== WRITTEN INSTRUCTION ==
Find all the lines with "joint" and gather them.
## BEGIN THE RECORDS
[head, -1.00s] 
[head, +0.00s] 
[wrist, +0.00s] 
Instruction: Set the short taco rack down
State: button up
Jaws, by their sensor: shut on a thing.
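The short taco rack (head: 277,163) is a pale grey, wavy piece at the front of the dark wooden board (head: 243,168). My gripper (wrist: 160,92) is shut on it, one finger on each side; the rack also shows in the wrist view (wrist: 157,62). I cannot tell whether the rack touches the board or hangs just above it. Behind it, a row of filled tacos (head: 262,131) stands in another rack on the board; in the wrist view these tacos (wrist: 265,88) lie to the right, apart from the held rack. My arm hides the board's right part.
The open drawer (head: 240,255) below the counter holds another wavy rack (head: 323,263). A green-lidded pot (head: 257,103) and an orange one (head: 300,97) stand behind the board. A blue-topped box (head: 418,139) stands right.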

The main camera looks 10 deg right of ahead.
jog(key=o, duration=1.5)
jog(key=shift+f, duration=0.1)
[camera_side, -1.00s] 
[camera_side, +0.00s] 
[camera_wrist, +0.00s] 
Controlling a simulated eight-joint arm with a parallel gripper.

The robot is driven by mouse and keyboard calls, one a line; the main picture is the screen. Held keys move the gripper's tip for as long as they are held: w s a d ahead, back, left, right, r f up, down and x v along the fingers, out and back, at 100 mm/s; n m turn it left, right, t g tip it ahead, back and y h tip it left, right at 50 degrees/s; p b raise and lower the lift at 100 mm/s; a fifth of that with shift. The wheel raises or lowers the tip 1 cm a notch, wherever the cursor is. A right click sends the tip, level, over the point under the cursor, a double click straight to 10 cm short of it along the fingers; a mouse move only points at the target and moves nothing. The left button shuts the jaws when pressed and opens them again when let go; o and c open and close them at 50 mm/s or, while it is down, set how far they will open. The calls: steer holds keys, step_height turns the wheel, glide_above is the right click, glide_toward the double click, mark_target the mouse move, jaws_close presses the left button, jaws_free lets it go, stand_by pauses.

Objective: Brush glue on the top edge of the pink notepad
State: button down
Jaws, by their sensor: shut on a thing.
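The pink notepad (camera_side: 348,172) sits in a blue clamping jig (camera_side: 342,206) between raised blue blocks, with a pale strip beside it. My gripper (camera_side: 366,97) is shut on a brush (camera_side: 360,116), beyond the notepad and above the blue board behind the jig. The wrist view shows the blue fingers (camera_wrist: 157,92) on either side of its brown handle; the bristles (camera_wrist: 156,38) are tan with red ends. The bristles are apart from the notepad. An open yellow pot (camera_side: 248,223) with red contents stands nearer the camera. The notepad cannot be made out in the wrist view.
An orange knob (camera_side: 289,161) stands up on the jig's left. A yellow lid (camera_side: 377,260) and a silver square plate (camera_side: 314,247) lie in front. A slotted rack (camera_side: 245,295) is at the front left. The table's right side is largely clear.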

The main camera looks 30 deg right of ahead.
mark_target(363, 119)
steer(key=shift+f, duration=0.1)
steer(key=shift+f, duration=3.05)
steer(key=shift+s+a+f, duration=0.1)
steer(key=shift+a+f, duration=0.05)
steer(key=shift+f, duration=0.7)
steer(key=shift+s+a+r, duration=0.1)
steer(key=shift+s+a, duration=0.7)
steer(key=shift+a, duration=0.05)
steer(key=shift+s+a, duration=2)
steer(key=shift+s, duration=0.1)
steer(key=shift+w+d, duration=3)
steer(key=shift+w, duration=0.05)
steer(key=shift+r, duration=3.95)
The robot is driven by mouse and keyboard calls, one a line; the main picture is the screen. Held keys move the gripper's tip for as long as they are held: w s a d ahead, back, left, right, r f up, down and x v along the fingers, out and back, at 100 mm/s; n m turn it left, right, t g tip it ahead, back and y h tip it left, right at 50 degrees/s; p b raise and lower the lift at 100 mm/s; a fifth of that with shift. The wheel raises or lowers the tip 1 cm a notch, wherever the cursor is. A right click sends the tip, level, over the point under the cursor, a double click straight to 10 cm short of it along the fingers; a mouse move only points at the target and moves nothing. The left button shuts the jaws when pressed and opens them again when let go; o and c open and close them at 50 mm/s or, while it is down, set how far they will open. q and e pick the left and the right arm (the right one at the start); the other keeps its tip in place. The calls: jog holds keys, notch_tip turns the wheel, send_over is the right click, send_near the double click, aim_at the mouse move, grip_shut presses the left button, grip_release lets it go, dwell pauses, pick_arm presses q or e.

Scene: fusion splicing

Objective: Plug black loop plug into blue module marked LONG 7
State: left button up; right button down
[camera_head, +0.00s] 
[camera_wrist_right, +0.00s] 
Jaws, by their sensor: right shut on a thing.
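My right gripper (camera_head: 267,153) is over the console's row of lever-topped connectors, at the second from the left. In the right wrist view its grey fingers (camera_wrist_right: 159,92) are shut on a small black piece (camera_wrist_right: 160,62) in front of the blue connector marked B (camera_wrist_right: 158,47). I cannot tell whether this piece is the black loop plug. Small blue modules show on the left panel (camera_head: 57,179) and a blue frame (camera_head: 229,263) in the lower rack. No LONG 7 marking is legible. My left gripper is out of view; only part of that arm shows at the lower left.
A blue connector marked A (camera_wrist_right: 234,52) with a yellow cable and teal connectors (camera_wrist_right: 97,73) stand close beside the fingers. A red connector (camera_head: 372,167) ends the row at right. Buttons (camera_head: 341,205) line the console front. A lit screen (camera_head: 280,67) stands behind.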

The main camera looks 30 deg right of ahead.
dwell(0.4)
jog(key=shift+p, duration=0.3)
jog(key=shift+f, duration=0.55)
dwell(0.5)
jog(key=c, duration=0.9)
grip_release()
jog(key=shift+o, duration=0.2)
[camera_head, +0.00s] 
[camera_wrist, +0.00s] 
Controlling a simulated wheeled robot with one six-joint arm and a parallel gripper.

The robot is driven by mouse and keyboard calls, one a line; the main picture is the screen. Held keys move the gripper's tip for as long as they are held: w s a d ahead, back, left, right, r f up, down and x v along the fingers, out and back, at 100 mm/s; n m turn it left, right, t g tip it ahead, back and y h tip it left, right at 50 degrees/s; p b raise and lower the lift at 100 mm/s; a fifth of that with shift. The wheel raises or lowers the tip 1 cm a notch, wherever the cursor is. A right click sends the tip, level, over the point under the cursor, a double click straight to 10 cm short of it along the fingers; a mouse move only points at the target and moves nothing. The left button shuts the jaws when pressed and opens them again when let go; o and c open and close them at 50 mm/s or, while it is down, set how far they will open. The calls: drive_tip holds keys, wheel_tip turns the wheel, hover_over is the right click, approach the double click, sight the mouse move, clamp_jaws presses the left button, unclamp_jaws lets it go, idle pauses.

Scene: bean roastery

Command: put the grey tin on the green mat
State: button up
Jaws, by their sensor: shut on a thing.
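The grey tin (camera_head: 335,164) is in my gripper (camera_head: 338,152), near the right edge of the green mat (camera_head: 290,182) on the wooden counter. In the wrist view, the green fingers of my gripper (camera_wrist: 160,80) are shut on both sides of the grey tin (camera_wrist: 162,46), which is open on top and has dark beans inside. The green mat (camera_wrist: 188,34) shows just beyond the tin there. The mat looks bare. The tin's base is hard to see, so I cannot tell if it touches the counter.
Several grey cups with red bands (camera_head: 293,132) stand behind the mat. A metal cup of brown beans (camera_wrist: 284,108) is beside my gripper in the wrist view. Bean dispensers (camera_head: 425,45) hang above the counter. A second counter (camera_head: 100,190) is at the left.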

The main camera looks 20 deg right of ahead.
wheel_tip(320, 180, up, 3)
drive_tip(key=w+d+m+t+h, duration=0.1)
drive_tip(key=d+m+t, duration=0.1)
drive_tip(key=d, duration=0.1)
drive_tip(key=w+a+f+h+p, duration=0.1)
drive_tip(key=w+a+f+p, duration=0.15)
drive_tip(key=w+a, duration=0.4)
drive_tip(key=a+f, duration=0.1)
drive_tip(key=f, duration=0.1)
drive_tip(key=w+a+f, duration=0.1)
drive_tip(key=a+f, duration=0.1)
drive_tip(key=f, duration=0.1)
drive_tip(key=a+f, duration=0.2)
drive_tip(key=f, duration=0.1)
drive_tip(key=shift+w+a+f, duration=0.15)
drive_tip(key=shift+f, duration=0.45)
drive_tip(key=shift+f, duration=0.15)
## END THE RECORDS
== THE RESULT ==
Controlling a simulated eight-joint arm with a parallel gripper.
Controlling a simulated wheeled robot with one six-joint arm and a parallel gripper.

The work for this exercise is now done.